In asking whether it should change the national flag, New Zealand’s government sought to start a conversation about what the country “stands for”. In so many joke designs, New Zealanders responded: their right to take the p**s.

In May, the government put out an open call for alternatives to the current flag, which, like Hong Kong’s colonial-era standard, bears the Union Jack. New Zealand pairs that symbol of British empire with the Southern Cross constellation. In a little under two months, members of the public - many if not most of whom had no more design experience than that afforded by Photoshop and an internet connection - put forward almost 10,300 submissions for consideration by an independent panel.

The panel may have come to regret the low barrier to entry. As long as a design did not feature offensive or copyrighted imagery, or an individual’s face, its upload was approved. The 10,292 submissions were a mishmash of New Zealand’s past, present and potential futures: some giving the Union Jack even greater prominence; others boosting traditional Maori culture; one with a kiwi shooting lasers from its eyes.

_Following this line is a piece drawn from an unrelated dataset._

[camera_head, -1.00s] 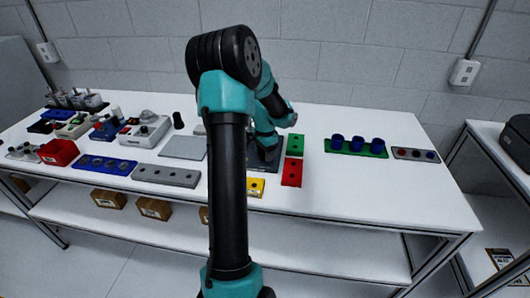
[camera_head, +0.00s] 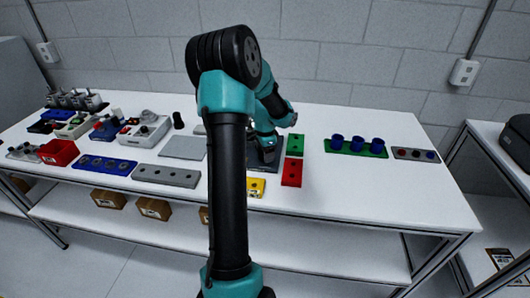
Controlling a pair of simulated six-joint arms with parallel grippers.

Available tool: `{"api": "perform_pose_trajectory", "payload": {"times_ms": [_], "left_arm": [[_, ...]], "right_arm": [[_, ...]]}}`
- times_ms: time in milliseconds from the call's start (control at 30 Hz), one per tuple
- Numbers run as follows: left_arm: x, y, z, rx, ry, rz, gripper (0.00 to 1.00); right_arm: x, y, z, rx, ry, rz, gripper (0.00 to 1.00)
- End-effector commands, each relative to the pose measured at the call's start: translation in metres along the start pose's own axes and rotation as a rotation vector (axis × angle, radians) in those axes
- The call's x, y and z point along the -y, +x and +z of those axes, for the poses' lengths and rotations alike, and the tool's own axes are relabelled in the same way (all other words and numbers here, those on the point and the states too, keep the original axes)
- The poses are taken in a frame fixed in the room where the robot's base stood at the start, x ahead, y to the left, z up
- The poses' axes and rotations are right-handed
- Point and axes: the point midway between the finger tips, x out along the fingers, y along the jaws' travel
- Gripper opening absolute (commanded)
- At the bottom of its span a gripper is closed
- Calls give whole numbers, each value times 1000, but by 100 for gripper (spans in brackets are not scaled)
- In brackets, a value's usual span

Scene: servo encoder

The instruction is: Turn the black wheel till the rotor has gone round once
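My left gripper (camera_head: 268,156) points down over a dark base plate (camera_head: 257,187) near the middle of the table. My teal and black arm stands in front and covers much of this spot. The black wheel and the rotor cannot be made out; they may be hidden behind my arm and gripper. The gripper's fingers are dark and small, so I cannot tell whether they are open or shut on something. My right gripper is not in view.
Green (camera_head: 295,145), red (camera_head: 292,173) and yellow (camera_head: 256,187) blocks lie close around the gripper. A grey plate (camera_head: 183,147) and a long grey block (camera_head: 166,176) lie left. A green tray with blue cups (camera_head: 356,148) stands right. The table's front right is clear.

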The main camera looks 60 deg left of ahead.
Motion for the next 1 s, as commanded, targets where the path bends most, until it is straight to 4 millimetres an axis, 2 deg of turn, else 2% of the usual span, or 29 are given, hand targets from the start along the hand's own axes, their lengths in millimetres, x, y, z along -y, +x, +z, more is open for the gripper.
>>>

Auckland resident Mike Davison's submission retains a stylised Union Jack.
Auckland resident Mike Davison's submission retains a stylised Union Jack.

The government had made it clear that, at that point in the process, there was no such thing as a bad idea - not even those that were patently, gleefully daring it to call them out as such. A childlike line drawing of a “deranged cat raking its garden”; a crude scrawl of a man on a bicycle; the Southern Cross reimagined as a pentagram; most egregiously, a QR code. A spokeswoman for the panel said it was “great to see such a high level of engagement”.

Needless to say, none of these blatant trolls of the public consultation process made the longlist of 40 finalists published on August 10. All are variations on the silver fern, the koru, the Southern Cross constellation and combinations of the three, in blue, red, white, black and green.